ヒロインとヒロインを診察した脳外科医との対話をたまたま聞いた山田刑事は、その医師が、ヒロインが不治の病でないことをはっきりと伝えなかったことから、ヒロインが、自分が不治の病であると勘違いし、殺人に至ったこと。その医師こそが、この連続殺人の原因を作ったとして、医師に迫る。
医師は、ヒロインの運転手が、その夫の死の復讐に協力したという。女優であるヒロインとその夫の間には、役者通しであることから軋轢があり、その軋轢から夫は死に至った。その復讐に手を貸していたという。
不治の病となったヒロインが、自分の人生を台無しにした3人に復讐する。
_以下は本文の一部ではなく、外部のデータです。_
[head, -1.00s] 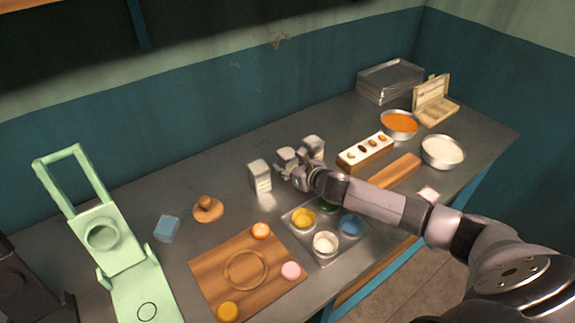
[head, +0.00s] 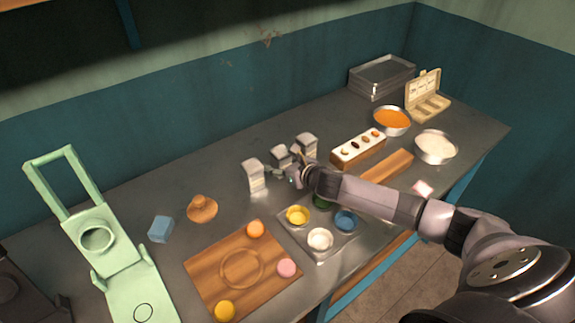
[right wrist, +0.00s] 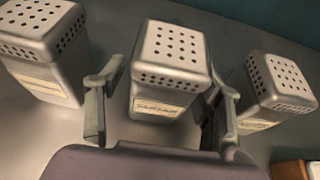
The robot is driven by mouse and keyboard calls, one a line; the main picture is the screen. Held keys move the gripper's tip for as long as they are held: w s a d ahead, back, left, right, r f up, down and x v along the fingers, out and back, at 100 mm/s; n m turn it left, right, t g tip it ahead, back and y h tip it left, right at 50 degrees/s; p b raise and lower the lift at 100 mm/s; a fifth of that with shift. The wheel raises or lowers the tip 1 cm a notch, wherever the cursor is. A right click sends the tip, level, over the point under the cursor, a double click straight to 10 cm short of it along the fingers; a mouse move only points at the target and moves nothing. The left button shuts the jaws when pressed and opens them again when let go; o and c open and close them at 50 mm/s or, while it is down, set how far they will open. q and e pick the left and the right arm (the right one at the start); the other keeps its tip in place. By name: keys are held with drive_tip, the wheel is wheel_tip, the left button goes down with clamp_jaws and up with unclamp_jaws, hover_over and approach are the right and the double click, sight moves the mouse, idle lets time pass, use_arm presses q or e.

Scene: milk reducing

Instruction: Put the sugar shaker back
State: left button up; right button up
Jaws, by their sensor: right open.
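Three grey metal shakers with perforated tops stand upright in a row on the counter: a left one (head: 254,176), a middle one (head: 280,154) and a right one (head: 307,144). The right wrist view shows the left (right wrist: 42,45), middle (right wrist: 170,65) and right (right wrist: 280,85) shakers close up. Their labels are too blurred to tell which holds sugar. My right gripper (head: 289,176) is open at the near side of the middle shaker. In the right wrist view its fingers (right wrist: 163,95) stand either side of that shaker, with gaps showing. My left gripper is out of view.
A metal tray (head: 335,250) with small coloured bowls lies below my right gripper. A wooden board (head: 205,268), a wooden stamp (head: 202,208) and a blue block (head: 161,229) lie left. A topping box (head: 340,160) and wooden block (head: 390,165) lie right.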

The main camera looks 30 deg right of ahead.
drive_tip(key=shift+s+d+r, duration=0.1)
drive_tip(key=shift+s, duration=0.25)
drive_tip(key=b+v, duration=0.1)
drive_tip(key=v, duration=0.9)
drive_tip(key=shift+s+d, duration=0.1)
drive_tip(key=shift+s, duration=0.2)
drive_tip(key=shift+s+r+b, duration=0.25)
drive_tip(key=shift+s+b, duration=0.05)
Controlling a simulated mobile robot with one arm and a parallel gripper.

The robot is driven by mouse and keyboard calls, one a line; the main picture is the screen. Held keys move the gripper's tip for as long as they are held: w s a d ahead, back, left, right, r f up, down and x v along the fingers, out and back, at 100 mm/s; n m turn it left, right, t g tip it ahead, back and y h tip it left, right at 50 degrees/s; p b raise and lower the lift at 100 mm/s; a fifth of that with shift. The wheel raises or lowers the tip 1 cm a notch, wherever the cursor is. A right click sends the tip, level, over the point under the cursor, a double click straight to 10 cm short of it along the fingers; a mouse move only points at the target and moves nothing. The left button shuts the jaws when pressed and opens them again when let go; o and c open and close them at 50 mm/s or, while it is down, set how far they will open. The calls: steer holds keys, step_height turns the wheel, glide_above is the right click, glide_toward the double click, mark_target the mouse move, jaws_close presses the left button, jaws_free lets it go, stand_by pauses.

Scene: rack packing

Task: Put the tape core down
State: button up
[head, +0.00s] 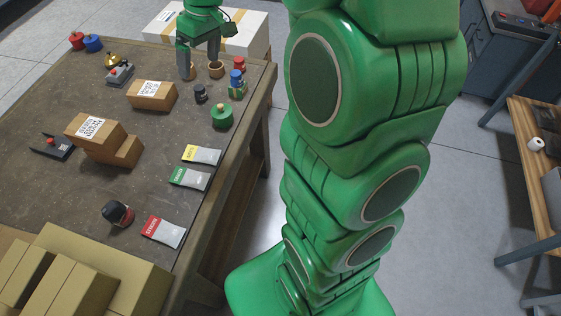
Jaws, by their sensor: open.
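My gripper (200,71) is at the far right of the dark work table (60,90), with its two dark fingers apart and pointing down. Two small brown, ring-like pieces that look like tape cores stand there at table level. One tape core (217,69) is at the right finger; the other brown piece (189,73) is at the left finger and partly hidden by it. I cannot tell whether either finger touches them.
A red-and-blue item (237,78), a dark jar (200,93) and a green spool (222,116) stand close in front. Cardboard boxes (152,95) lie to the left. A white carton (252,36) is behind the table. Bare table lies around the left-centre.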

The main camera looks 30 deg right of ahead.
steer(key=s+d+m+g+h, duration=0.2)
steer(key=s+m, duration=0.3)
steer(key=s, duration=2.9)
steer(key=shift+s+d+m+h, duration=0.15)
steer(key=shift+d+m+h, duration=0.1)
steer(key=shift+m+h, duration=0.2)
運転手であるヒロインの忠実な部下がその復讐に協力する…というストーリーが一転し、ヒロインは不治の病だと思い込んでいただけ。そのような誤解を生じさせたのは、ヒロインの協力者だと思われた運転手。その運転手による復讐劇だったという真相
どんでん返しといえばどんでん返しだが、古典的というか、それしかないという展開。長編版と中編版があり、中編版では、医師による復讐というよりシンプルな形であるが、ヒロインが解剖されることで、実際は不治の病ではないことが分かる。ヒロインが遺書を残していれば、医師の計画が明らかになりかねないという欠点がある。
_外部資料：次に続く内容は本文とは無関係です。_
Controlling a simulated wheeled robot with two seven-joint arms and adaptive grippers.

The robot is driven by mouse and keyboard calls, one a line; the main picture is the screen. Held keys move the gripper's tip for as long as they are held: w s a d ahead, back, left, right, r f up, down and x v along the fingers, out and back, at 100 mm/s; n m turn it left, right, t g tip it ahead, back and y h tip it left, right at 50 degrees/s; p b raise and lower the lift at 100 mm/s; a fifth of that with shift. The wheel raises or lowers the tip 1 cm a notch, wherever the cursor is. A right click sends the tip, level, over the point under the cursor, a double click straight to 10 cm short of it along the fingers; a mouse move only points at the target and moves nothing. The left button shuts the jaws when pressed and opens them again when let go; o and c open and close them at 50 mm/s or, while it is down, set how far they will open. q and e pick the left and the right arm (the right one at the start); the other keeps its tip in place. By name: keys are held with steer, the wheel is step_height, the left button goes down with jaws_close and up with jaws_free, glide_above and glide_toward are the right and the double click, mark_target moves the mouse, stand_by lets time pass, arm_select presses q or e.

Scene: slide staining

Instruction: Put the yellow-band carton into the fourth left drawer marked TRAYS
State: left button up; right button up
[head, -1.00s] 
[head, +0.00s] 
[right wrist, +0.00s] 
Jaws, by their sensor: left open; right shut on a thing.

長編では、運転手を登場させ、やや込み入ったプロットにし、後頭部を打ち付けて自殺したという展開で、後頭部にあるという不治の病の証拠が分からなくなるという構成。複雑さが増している分、ストンと落ちる分かりやすさはないが、構造上の欠陥は減っている。
とはいえ、長編、中編とも、サスペンスと構造の美しさで勝負するタイプの作品。よくできた作品ではあるが、意外性はそれほどでもない。よく言えばシンプルかつソリッド、悪く言うとやや古いタイプのミステリ。好きか嫌いかというとさほど好みではない。★3で。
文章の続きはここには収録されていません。